U.S. v. SPANISH SMACK PAQUETE HABANA(1903)
Solicitor General Hoyt for appellant.
* No. 578. UNITED STATES v. The Paquete Habana; No. 579. UNITED STATES, Appt., v. THE LOLA, Gonzales, Claimant; No. 580. UNITED STATES, Appt., v. THE PODER DE DIOS, Pengochea et al., Claimants; No. 581. UNITED STATES, Appt., v. THE ANTONIO Y PACO, Lopez et al., Claimants; No. 582. UNITED STATES, Appt., v. THE ENGRACIA, Gonzales et al., Claimants; No. 583. UNITED STATES, Appt., v. THE SEVERITA, Trocha et al., Claimants; No. 584. UNITED STATES, Appt., v. THE ANTONIO SUAREZ, Vilar, Serra, & Co., Claimants; No. 585. UNITED STATES, Appt., v. THE FERNANDITO, Trocha et al., Claimants; No. 586. UNITED STATES, Appt., v. THE ORIENTE, Carillo, Claimant; No. 587. UNITED STATES, Appt., v. THE ESPANA, Deus et al., Claimants; No. 588. UNITED STATES, Appt., v. THE CUATRO DE SETTEMBRE, Bunuel, Claimant; No. 589. UNITED STATES, Appt., v. THE SANTIAGO APOSTOL, De La Torre, Claimant;
[189 U.S. 453, 456] Mr. J. Parker Kirlin and Messrs. Convers & Kirlin for appellees.

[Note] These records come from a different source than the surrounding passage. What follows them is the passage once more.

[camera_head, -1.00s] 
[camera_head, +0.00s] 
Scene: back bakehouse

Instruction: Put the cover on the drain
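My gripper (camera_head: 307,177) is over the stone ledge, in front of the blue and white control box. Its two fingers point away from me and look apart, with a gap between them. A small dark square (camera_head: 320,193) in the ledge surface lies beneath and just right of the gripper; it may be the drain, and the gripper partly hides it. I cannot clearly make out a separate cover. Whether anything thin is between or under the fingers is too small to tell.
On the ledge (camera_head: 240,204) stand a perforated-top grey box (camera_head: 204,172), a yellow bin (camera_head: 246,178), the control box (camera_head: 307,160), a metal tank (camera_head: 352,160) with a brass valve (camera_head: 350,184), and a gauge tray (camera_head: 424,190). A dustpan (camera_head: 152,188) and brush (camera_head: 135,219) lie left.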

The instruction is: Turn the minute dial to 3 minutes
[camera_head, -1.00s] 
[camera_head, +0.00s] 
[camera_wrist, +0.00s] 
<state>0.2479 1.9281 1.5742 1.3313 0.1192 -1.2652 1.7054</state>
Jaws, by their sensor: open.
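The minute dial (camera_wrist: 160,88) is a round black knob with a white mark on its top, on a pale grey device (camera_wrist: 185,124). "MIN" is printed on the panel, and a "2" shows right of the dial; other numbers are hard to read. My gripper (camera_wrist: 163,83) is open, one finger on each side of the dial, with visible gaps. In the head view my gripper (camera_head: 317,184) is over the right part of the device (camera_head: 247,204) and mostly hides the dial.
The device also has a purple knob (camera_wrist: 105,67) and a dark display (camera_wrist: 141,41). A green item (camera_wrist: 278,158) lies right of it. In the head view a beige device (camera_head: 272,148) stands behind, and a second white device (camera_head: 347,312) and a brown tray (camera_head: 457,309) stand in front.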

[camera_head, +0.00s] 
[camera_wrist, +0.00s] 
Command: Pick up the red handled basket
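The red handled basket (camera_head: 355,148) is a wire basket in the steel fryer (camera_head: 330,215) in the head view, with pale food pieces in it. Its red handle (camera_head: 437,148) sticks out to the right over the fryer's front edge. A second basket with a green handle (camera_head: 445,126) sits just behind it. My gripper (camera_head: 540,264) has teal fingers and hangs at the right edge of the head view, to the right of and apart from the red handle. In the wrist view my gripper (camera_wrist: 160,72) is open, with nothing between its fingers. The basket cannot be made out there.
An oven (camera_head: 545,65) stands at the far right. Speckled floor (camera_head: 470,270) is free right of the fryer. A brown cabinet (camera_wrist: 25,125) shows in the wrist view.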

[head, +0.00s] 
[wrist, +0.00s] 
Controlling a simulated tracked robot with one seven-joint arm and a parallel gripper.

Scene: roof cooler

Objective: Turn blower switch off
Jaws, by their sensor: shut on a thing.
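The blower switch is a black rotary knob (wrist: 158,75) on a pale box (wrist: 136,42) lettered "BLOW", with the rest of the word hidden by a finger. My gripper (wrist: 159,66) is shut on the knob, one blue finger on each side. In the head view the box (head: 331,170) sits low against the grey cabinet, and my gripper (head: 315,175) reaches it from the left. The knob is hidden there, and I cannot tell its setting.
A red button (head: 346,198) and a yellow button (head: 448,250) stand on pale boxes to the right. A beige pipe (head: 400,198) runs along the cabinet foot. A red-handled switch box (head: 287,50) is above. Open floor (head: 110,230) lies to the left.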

Mr. Justice Holmes delivered the opinion of the court:
These are cases of fishing smacks, which were libeled as [189 U.S. 453, 464] prize of war. The proceedings in all the cases are similar and the evidence, to a large extent, the same. It was decided by this court in two of the cases, The Paquete Habana, 175 U.S. 677 , 44 L. ed. 320, 20 Sup. Ct. Rep. 290, that smacks of this sort, engaged, as these were, in coast fishing for the daily market, were not liable to capture, and decrees were ordered that the proceeds of the vessels and cargoes be restored to the claimants, with damages and costs. On motion of the United States it was ordered that the decrees be modified so as to direct that the damages should be compensatory only, and not punitive. Decrees were entered in each of the above-named cases by the district court in pursuance of this mandate, and agreements between the United States, the captors, and claimants were filed, that the damages should be charged against the United States or the captors, or apportioned 'as to justice may appertain and as the legal responsibility therefor may appear;' saving the right to review the decrees as to amount and as to where the ultimate responsibility rested. The papers do not disclose such an agreement in the Cuatro de Settembre, but, as the records, so far as similar to the first two cases, were not printed, we assume that the omission was only in the index, and that it was understood that this case should stand like the rest. The cases were referred to a commissioner to report the amount of damages. He reported his findings and the evidence. The United States excepted to the findings as excessive. The district court entered decrees against the United States for the amounts, and the United States appealed on the grounds that the decrees should have gone against the captors, and not against the government, and that the damages were excessive and the exceptions to the commissioner's report should have been sustained.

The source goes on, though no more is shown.